→ **Problem to solve**:
Produce an exact transcription of the listing below, omitting the pictures.

→ **Data section**:
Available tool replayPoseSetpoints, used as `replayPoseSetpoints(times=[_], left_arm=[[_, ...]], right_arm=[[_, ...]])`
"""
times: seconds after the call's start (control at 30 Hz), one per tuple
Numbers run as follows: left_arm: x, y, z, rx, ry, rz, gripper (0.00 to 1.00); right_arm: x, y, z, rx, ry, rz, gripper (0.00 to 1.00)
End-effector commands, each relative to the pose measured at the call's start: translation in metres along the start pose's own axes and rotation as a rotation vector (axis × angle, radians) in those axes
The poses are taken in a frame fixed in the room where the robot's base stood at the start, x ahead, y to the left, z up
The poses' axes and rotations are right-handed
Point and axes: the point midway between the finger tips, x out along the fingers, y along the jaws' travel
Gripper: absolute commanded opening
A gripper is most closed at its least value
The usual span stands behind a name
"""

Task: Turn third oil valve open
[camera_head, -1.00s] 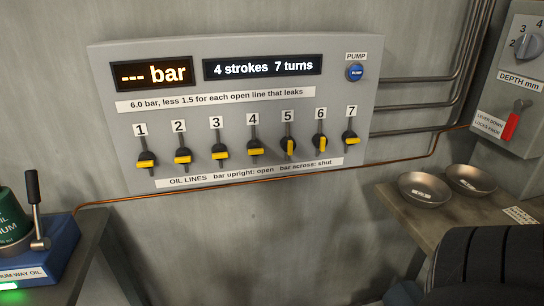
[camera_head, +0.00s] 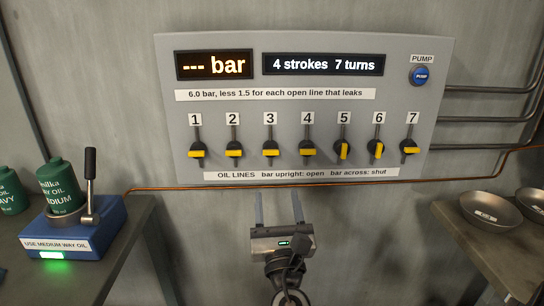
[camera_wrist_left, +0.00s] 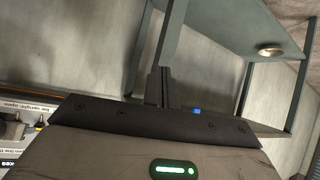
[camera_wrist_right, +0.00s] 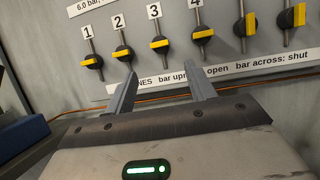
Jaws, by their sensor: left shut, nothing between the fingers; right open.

→ **Task answer**:
Available tool replayPoseSetpoints, used as `replayPoseSetpoints(times=[_], left_arm=[[_, ...]], right_arm=[[_, ...]])`
"""
times: seconds after the call's start (control at 30 Hz), one per tuple
Numbers run as follows: left_arm: x, y, z, rx, ry, rz, gripper (0.00 to 1.00); right_arm: x, y, z, rx, ry, rz, gripper (0.00 to 1.00)
End-effector commands, each relative to the pose measured at the call's start: translation in metres along the start pose's own axes and rotation as a rotation vector (axis × angle, radians) in those axes
The poses are taken in a frame fixed in the room where the robot's base stood at the start, x ahead, y to the left, z up
The poses' axes and rotations are right-handed
Point and axes: the point midway between the finger tips, x out along the fingers, y along the jaws' travel
Gripper: absolute commanded opening
A gripper is most closed at its least value
The usual span stands behind a name
"""

Task: Turn third oil valve open
[camera_head, -1.00s] 
[camera_head, +0.00s] 
[camera_wrist_left, +0.00s] 
[camera_wrist_right, +0.00s] 
Jaws, by their sensor: left shut, nothing between the fingers; right open.

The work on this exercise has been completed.